▸ **Exercise description**: Extract the first line through the line containing "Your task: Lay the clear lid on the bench" from the listing below, exactly as written.

▸ **Records for the exercise**:

··········

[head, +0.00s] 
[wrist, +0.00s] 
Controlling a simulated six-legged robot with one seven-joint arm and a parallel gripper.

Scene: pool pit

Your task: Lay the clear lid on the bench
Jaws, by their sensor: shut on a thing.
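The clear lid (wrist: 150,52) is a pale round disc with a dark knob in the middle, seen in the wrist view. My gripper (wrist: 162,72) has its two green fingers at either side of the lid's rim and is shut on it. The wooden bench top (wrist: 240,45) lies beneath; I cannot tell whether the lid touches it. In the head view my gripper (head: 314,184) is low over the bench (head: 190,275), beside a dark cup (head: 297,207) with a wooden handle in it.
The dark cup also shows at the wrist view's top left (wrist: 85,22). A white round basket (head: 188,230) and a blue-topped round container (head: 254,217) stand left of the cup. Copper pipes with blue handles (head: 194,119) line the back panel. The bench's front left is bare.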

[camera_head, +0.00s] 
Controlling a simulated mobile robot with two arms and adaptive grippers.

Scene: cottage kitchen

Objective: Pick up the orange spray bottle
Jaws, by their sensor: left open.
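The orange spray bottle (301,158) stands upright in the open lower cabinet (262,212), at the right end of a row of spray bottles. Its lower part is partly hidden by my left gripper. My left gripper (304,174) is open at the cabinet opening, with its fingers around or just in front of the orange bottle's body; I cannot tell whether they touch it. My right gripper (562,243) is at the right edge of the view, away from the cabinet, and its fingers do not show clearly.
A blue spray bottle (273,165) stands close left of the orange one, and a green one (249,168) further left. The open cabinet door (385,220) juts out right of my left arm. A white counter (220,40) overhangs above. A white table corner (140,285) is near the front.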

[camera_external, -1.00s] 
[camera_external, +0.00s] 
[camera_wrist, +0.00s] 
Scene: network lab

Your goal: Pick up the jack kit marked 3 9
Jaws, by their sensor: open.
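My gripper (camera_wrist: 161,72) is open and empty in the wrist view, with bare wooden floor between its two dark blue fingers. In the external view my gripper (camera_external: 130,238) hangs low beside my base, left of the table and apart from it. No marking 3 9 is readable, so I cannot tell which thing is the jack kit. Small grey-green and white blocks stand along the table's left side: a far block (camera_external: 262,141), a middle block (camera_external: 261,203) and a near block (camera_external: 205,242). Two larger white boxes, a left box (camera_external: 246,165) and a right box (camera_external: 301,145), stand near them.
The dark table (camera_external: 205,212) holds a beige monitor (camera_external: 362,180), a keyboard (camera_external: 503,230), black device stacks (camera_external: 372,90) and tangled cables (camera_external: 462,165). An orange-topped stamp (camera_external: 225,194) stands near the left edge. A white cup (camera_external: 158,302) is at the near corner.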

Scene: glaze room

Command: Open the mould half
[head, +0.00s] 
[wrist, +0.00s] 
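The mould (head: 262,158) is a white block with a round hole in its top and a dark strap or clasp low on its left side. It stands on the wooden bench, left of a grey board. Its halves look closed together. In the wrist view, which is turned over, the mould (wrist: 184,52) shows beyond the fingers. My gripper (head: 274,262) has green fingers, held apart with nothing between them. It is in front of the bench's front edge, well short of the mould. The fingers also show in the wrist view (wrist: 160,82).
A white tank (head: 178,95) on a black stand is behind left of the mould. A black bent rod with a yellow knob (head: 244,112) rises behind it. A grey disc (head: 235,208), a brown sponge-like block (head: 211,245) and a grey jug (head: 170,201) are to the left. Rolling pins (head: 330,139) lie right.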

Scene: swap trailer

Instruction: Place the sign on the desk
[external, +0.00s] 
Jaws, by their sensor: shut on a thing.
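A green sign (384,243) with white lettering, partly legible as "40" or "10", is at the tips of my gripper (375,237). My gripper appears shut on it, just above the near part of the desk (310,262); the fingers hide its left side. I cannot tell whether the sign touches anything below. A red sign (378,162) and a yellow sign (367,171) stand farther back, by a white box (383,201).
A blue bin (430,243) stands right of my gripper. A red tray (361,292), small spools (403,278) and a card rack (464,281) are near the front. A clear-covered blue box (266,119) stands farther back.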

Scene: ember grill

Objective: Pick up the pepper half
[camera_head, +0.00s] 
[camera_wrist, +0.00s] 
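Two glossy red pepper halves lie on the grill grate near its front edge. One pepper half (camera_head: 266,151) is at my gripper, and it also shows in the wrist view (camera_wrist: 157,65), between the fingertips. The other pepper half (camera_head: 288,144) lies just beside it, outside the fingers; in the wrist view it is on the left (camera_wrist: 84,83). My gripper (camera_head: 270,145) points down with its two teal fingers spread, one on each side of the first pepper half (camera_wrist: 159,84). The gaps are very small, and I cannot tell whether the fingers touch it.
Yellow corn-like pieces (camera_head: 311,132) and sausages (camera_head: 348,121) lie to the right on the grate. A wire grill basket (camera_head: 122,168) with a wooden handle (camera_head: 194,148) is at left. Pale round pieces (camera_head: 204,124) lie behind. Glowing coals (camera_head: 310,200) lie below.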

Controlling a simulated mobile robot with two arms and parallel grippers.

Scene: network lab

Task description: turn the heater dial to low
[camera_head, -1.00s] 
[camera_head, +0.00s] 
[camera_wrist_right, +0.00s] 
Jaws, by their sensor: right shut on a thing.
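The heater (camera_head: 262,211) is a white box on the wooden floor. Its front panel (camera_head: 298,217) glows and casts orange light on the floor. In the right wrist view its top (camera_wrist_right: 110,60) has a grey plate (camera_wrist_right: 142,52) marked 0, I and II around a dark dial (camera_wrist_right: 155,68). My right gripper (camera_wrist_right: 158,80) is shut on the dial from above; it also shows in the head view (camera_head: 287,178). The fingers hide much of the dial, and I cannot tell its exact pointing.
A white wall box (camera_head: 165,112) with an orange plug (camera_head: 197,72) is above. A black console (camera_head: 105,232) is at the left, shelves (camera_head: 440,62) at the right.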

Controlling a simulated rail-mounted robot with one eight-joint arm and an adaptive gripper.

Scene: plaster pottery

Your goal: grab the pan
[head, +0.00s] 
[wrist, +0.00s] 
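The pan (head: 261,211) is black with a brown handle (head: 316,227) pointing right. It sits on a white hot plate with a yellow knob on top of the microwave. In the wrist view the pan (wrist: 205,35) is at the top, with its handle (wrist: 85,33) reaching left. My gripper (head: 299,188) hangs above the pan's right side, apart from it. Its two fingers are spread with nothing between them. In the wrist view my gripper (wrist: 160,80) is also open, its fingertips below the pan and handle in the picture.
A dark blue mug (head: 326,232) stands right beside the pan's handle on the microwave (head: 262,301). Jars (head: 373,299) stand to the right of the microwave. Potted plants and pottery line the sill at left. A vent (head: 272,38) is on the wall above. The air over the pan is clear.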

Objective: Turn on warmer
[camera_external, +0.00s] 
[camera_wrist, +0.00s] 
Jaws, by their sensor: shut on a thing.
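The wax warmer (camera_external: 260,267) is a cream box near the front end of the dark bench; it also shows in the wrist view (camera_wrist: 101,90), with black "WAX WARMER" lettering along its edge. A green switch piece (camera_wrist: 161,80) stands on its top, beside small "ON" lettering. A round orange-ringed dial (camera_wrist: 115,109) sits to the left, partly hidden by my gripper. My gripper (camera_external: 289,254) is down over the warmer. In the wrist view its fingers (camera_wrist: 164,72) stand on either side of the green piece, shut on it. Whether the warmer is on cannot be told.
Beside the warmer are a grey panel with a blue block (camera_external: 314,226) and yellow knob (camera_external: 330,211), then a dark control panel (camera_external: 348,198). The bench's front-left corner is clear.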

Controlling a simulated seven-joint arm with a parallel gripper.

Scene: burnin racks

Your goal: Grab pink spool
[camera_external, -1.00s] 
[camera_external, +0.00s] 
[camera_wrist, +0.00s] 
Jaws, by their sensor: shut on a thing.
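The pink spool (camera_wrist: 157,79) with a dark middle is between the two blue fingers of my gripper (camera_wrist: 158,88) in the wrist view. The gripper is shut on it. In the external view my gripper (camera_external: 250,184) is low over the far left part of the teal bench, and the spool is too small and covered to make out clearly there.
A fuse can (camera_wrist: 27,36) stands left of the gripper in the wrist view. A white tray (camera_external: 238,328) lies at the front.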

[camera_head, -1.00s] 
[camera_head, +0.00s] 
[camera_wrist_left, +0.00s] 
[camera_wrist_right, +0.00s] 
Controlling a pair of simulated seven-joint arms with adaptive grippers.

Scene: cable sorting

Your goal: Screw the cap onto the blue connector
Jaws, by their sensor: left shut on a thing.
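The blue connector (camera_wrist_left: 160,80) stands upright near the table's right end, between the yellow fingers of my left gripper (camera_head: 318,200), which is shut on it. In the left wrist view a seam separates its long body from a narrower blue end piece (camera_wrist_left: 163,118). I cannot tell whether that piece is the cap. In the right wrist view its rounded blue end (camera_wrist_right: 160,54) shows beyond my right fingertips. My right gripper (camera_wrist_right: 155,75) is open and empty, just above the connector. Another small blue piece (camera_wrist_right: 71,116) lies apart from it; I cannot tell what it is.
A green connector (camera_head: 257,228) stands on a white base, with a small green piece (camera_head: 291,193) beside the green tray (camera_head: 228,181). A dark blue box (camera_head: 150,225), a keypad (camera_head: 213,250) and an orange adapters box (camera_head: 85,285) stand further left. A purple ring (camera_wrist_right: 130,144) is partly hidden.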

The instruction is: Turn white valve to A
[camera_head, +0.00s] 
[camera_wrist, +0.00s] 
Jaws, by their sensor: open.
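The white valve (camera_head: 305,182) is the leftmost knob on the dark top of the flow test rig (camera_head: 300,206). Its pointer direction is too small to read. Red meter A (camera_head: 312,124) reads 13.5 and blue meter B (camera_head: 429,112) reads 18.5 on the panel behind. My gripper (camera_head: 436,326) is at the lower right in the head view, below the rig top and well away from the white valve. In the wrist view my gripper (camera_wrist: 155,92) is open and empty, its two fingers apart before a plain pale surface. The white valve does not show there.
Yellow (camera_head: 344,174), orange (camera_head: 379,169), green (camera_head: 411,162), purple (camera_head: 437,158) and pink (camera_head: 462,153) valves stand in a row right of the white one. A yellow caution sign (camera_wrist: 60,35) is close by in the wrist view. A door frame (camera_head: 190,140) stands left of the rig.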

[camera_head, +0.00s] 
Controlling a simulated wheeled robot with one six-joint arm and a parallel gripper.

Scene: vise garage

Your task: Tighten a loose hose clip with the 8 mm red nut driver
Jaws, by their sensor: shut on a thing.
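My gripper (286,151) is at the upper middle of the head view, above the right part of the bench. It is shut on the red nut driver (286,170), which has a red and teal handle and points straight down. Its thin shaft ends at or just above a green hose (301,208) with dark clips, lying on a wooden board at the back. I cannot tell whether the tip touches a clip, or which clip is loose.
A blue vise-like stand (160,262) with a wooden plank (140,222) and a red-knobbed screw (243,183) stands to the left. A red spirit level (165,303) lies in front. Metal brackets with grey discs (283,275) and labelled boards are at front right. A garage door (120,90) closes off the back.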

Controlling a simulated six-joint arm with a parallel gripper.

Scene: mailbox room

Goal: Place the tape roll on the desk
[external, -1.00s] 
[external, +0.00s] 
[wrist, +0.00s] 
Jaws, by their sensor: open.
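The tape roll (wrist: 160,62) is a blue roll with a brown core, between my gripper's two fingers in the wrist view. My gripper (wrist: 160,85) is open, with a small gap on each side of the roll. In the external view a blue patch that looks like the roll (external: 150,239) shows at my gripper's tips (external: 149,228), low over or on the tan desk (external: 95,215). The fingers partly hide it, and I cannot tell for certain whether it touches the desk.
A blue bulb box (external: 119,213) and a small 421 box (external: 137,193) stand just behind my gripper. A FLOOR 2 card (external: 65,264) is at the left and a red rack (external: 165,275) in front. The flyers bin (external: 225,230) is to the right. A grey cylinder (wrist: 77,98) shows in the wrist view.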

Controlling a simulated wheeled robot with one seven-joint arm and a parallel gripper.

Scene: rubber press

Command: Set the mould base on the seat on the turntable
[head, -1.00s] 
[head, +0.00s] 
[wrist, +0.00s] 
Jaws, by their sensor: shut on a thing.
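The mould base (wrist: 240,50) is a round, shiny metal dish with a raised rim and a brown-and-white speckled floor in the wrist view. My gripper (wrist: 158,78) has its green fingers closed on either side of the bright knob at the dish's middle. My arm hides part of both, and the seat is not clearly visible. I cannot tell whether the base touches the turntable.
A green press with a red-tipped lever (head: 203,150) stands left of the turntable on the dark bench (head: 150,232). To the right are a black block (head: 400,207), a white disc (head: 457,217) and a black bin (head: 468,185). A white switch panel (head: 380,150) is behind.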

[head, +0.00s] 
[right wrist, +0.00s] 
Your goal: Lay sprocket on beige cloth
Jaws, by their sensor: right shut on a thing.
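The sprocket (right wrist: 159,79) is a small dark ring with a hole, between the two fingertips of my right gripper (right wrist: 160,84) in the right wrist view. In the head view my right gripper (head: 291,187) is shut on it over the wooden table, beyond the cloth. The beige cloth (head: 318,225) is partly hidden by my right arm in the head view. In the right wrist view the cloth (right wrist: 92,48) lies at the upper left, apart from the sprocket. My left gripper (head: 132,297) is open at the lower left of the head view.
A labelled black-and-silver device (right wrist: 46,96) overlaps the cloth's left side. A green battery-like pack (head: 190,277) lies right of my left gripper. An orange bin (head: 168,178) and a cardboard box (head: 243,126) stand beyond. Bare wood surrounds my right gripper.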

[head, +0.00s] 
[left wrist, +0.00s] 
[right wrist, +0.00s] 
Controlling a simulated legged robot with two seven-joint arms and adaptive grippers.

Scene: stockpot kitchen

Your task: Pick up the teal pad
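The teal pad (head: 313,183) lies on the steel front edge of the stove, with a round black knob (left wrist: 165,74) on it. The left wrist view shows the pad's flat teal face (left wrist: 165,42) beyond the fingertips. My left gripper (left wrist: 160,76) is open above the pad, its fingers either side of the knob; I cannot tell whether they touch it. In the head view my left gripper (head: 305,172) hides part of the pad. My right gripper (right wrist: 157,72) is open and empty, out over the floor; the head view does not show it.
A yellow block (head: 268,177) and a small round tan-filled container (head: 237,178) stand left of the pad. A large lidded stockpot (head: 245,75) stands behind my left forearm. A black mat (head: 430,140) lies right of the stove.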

··········

▸ **Worked answer**:
[head, +0.00s] 
[wrist, +0.00s] 
Controlling a simulated six-legged robot with one seven-joint arm and a parallel gripper.

Scene: pool pit

Your task: Lay the clear lid on the bench

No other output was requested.